Many Italian families – like many other Rainier Valley residents at that time -- raised their own vegetables and fruits in their gardens. Vincent’s grandmother “raised garlic, onions, peppers, tomatoes. Round the edge of the garden there was a big fence, and in that fence was raspberries. Oh man! In the middle of that there garden was a pear tree. And oh! It used to produce pears, I’m gonna tell you that. Then she had five great big cherry trees. Oh man! And one great big Italian prune tree. They would pick the prunes and they’d bring them down to the store and they’d sell them for a pretty good price. Real tasty.”
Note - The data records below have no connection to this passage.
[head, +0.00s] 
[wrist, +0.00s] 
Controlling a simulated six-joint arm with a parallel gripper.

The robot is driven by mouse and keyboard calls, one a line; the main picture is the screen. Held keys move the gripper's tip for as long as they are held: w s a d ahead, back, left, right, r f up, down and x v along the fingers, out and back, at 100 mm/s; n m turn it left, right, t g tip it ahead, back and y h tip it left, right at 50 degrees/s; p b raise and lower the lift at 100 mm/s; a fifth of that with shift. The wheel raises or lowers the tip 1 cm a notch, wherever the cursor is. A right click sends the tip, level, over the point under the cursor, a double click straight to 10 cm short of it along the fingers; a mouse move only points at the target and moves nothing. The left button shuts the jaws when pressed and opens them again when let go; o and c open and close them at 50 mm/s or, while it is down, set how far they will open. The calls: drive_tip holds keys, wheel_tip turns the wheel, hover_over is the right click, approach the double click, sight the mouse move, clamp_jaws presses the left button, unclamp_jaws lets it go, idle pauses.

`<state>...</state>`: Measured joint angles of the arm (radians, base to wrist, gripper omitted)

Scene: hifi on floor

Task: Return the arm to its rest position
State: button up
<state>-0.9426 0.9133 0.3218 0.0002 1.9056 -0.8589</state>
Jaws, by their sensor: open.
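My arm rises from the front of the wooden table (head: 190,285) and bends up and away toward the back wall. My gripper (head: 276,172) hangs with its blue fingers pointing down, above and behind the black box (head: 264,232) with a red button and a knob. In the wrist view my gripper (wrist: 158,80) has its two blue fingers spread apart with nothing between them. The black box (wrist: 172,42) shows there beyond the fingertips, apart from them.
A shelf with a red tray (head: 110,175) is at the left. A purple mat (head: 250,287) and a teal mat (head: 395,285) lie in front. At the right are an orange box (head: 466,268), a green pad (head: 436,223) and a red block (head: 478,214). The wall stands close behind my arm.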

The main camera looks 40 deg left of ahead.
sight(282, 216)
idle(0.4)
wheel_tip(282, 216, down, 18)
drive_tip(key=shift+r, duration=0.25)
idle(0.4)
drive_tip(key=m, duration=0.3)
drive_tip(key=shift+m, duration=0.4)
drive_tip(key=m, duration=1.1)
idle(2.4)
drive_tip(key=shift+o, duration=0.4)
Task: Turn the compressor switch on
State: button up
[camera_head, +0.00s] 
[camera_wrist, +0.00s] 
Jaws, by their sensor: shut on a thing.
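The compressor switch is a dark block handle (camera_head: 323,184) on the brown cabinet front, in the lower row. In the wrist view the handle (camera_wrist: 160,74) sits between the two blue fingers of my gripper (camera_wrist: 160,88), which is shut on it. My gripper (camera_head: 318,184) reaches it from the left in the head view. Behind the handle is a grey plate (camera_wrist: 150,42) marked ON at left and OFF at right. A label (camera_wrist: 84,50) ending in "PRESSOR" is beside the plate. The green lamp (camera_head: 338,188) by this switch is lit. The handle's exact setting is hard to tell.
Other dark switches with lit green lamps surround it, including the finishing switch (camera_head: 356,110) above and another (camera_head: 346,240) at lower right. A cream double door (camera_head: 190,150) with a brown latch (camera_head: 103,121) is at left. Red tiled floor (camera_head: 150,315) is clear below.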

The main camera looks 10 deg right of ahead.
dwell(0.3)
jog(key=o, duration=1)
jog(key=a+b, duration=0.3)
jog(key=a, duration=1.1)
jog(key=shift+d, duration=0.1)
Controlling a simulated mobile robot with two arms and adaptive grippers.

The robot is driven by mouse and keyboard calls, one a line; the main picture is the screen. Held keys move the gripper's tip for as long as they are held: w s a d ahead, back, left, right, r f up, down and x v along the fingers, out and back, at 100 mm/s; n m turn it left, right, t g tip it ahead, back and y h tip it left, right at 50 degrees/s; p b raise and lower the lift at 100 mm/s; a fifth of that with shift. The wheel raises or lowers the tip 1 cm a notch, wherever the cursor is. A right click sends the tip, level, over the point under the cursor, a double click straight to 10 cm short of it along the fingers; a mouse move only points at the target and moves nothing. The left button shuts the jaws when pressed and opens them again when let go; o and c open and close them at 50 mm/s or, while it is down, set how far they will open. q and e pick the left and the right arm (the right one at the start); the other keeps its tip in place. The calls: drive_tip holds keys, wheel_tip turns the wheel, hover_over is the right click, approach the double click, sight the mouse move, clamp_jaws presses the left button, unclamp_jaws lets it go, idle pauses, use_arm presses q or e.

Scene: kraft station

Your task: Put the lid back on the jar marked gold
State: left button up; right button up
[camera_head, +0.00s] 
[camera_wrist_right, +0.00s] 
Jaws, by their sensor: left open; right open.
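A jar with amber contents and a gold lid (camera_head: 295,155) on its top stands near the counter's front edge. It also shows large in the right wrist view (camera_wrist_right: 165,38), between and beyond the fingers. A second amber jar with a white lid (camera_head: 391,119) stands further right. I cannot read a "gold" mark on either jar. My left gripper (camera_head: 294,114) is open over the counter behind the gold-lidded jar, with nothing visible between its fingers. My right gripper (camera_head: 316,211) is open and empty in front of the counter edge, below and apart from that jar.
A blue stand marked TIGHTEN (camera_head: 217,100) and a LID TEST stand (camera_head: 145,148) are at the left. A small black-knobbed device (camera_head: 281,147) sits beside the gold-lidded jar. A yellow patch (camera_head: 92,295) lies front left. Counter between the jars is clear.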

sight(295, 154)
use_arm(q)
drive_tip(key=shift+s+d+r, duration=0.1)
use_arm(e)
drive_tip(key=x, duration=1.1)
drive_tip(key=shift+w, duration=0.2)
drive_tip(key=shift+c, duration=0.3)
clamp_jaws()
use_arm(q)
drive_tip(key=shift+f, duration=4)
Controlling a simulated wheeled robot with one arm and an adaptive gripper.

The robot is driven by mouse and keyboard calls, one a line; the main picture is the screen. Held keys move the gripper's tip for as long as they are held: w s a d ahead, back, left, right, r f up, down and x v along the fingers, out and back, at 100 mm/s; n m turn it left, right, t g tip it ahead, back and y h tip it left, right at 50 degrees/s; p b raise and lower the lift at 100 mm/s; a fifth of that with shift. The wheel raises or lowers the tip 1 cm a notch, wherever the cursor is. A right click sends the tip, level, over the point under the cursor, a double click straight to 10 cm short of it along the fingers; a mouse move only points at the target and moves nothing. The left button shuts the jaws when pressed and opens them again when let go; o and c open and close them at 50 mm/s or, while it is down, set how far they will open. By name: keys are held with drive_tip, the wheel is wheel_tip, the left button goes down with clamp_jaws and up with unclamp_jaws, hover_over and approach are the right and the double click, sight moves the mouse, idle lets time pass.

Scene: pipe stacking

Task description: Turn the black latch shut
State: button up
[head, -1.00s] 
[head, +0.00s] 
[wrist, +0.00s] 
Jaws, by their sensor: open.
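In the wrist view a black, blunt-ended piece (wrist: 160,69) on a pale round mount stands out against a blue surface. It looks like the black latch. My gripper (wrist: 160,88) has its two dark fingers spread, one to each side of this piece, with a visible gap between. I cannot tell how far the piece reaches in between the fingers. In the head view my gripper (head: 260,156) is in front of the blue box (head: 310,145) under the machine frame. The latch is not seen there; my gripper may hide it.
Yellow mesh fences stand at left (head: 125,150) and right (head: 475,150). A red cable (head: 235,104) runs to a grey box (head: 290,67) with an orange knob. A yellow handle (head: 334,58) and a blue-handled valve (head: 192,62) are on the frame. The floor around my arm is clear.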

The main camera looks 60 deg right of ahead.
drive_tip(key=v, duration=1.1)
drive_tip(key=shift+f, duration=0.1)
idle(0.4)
Many of those prune trees – Italian plums -- are still there: the living heritage of the old “Garlic Gulch” neighborhood. And they are still feeding Rainier Valley neighbors. Phyllis Macay moved to Mount Baker in 1994 and bought a house with seven Italian plum trees in the yard. She came up with a delicious way to enjoy the fruit:


“There seems to be no bugs that attack ‘em. I don’t even water ‘em or anything, and they’re really, really pretty, and very, very sweet. Two years ago, I got a million plums and I had no idea what to do with them. I gave them away to everybody. I mean, what am I going to do with these plums? I didn’t just wanna let them rot. I made a Chinese plum sauce. I tried to make plum pies, but that didn’t work – they’re too moist. Plum with pork is really good, but how many times can you make a pork roast?


“I had already been experimenting with this bread. I called it my Soon To Be Famous Plum Bread, and now all my friends, when I go to a party they say “Bring your plum bread!” There is no fat at all in it. Yet it’s rich and it’s good. You can make it sweet and not so sweet. If I don’t put any sugar in it at all, it’s still really sweet ‘cause the plums are so sweet. It’s a great dessert; it’s a great breakfast.”



 

RECIPE: NOW FAMOUS PLUM BREAD

Phyllis Macay


  • 1/2 cup sugar

  • 1 1/2 cup plums, chopped

  • 1/2 cup dried fruit – cranberries or raisins

  • 1 cup whole wheat flour

  • 1/2 cup unbleached flour

  • 2 Tbsp Wheat germ

  • 1 tsp each baking soda, salt, and nutmeg

  • 1 1/2 tsp each baking powder and ground fresh ginger

  • 1 cup shredded raw carrots

  • 1 cup chopped nuts

  • 1 Tbsp vanilla

  • 2 eggs

Mix sugar, plums, and dried fruit. Set aside. Mix flours, wheat germ, soda, salt, nutmeg, baking powder, and ginger. Set aside. Lightly coat 2 bread pans with cooking spray. Dust with flour. Mix plums into flour mixture well; add carrots and nuts; add vanilla and eggs. Stir well. Pour into pans. Top with whole halves of nuts. Sprinkle with sugar. Bake at 350° for 50 minutes.

Cool, then wrap in wax paper. Wait for 24 hours, enjoy or freeze.